Exercise aim: Report how many lines below contain the word "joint", and give only that number.
Supplied records start
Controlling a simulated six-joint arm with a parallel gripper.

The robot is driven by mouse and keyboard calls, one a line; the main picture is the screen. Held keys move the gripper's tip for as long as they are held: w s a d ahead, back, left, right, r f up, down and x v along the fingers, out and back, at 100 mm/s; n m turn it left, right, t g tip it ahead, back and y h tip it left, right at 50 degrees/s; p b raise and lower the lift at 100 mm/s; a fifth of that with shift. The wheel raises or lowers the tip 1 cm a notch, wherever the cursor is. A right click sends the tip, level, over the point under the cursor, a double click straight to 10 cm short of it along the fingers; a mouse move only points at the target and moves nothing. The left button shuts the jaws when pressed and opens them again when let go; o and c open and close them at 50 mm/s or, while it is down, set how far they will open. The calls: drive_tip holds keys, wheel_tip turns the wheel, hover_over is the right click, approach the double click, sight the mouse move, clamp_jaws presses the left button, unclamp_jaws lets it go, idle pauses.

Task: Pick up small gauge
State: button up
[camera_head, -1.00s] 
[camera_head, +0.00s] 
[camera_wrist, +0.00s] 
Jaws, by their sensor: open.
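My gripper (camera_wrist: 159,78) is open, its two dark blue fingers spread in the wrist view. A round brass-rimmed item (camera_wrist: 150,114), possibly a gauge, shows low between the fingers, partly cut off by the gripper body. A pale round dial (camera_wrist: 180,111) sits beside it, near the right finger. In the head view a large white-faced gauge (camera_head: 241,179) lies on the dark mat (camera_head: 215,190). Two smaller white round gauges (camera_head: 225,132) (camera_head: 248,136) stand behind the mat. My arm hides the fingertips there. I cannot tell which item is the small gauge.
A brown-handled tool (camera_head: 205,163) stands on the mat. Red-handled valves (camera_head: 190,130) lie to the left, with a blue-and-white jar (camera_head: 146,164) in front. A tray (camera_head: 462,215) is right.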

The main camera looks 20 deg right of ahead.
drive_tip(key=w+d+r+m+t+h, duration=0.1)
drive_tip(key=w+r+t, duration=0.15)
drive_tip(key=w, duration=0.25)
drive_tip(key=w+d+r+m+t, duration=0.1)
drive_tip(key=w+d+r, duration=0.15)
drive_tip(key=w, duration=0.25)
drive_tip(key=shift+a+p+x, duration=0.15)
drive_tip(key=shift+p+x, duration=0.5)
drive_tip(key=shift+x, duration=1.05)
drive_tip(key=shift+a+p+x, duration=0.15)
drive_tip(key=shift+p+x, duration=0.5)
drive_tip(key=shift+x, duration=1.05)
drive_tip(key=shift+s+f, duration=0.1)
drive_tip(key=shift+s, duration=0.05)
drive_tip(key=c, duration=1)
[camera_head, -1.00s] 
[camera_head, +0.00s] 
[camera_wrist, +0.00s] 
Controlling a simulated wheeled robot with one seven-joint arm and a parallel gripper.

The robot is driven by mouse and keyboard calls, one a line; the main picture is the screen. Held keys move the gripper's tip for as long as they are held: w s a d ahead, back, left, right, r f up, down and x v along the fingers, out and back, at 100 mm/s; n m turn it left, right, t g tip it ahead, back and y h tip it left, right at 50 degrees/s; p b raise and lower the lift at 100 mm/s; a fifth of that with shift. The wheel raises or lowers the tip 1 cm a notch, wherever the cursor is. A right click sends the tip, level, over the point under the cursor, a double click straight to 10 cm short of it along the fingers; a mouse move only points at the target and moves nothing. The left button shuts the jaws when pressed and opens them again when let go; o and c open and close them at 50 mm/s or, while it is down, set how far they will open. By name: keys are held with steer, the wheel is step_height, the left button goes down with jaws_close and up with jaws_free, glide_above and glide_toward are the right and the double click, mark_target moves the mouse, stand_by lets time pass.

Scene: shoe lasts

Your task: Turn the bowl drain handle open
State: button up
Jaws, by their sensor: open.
Supplied records end
Answer for this exercise: 2